As much sympathy as I have for Welch – and it’s a lot – I don’t feel like anyone who knowingly went into the post-Napster music industry can now make the same plaint about diminished income streams and being expected to work for free without being a least a little disingenuous. What did they think they were signing up for?

And so we come to our last point. Over the last decade, the music industry, and the media generally, has moved away from an ownership model to a subscription one. People who stopped buying physical copies of records decided that, while perhaps they’d have preferred to carry on downloading from torrent sites, £10 a month to Apple, Google or Spotify was a price they’re willing to pay for unrestricted access to their catalogues. Now, that money, billions of it (€17.4 billion of it in 2017), isn’t reaching the artists whose music keeps the whole thing rolling. But that’s a very different problem, and it’s not the problem that Everything is Free is a response to. Everything is not free now; everything is yours to stream for £9.99 a month, plus data.

All of us who prefer the convenience of a streaming service, whether a paid subscription or a free one, all of us who shared files, and burned CDRs, we can’t honestly have it both ways.
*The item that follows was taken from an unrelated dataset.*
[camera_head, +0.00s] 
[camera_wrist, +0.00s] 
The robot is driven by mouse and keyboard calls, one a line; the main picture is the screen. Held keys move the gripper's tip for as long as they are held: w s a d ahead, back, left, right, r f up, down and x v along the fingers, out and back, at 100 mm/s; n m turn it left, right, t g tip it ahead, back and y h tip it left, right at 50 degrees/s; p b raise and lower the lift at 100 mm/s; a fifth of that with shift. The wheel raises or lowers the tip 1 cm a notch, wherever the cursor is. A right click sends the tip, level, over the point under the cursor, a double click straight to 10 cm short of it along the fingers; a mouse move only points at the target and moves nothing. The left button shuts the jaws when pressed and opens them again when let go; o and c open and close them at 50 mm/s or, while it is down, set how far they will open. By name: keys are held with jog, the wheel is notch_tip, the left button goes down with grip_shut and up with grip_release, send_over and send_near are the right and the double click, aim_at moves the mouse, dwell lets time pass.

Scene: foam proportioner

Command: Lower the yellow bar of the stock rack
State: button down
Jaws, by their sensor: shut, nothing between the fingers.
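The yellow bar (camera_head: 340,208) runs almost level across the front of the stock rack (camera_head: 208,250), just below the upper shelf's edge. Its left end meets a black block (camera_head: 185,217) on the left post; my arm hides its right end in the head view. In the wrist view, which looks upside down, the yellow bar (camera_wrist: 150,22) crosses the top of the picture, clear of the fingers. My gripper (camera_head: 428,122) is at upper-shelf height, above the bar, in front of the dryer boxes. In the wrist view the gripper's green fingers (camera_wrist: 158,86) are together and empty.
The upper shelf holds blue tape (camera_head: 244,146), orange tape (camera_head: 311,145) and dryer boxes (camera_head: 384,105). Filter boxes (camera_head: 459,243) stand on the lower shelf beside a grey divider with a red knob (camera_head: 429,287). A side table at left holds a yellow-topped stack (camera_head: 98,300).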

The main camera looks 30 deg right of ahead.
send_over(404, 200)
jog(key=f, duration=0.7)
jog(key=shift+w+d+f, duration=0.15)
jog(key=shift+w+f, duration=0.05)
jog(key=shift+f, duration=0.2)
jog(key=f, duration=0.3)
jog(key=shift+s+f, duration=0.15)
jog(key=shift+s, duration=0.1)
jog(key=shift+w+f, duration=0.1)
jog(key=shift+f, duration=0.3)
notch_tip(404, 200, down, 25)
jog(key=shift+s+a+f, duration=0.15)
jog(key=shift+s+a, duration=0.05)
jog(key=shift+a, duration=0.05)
We are part of the problem, along with the tech companies and the record companies who are once more getting fat off the kind of money they probably didn’t expect they’d be seeing again. If Tillman, Mitchell, Bridgers et al want a song to raise awareness of the shittiness of unpaid (or very poorly paid) labour within today’s music industry, I’ll share the hell out of it and bang the drum with them. But let’s focus our energy on the problems that exist now, not the battles that have already been fought.